Suez has been following this strategy in Santiago de Chile, La Paz, Bolivia, in Mexico City, New Delhi, Gaza, and Amman, Jordan.

Critics of the privatization of water recall, however, that Suez -- Mestrallet's company -- and Vivendi are on the World Water Council (WWC), which, together with international institutions like the World Bank, has been advocating precisely that: the privatization of water.

Ricardo Petrella, a professor at the University of Louvain, Belgium, and one of the world's leading researchers on the subject, recalls that the World Forum on Water that took place in The Hague in March 2000, organized by the WWC, openly proposed the commercialization of water through a global private consortium.

This consortium already exists and is formed by Suez, Vivendi, along with eight other private British and U.S. companies, including Thames Water, Biwater, and others.

"During the 1990s, an international committee on water was established around the WWC, on which the private multinational enterprises belonging to this consortium are represented," Petrella said.

"This means that the international committee that studies the global problem of water is at the same time partially controlled by the companies that eventually would profit from the solutions the committee proposes," Petrella added.

Petrella recalled that the so-called "integrated water resources management" proposed by the WWC strongly advocates "handling water as just another commodity whose fair price can only be set by the market."

Another critic of the privatization thesis, Mohammed Larbi Bouguerra, a Tunisian researcher and water expert at the Paris-based non-governmental organization ATTAC, recalled that the World Bank has even advanced the increase of water prices to force a reduction of demand.

"Of course," Bouguerra said, "an increase in water prices would only force the poorest people to reduce their water consumption.

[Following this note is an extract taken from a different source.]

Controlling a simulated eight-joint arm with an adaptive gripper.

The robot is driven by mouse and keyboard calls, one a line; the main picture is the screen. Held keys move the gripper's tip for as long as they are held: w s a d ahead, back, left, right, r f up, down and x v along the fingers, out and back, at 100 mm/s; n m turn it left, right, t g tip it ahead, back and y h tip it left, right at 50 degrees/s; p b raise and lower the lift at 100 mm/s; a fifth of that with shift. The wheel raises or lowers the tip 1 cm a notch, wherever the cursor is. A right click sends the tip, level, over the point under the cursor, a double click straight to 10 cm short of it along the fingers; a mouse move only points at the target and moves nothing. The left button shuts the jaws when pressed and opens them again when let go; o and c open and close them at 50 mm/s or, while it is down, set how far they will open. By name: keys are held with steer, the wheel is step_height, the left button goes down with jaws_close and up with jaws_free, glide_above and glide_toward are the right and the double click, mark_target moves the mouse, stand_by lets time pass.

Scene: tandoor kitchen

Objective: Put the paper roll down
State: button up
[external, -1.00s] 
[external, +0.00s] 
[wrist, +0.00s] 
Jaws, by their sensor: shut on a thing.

The richest consumers will always have enough money to wash their cars and fill their swimming pools."

According to the World Water Forum's Hague declaration, access to water was defined as a universal need as opposed to a human right.

"The participants thought that defining access to water as a human right would restrict the freedom of the private institutions involved in the resource's management," Petrella explained.

In a communique issued on the celebration of World Water Day, the United Nations Educational, Scientific and Cultural Organization (UNESCO) emphasized that access to water has always been a crucial element of any development strategy.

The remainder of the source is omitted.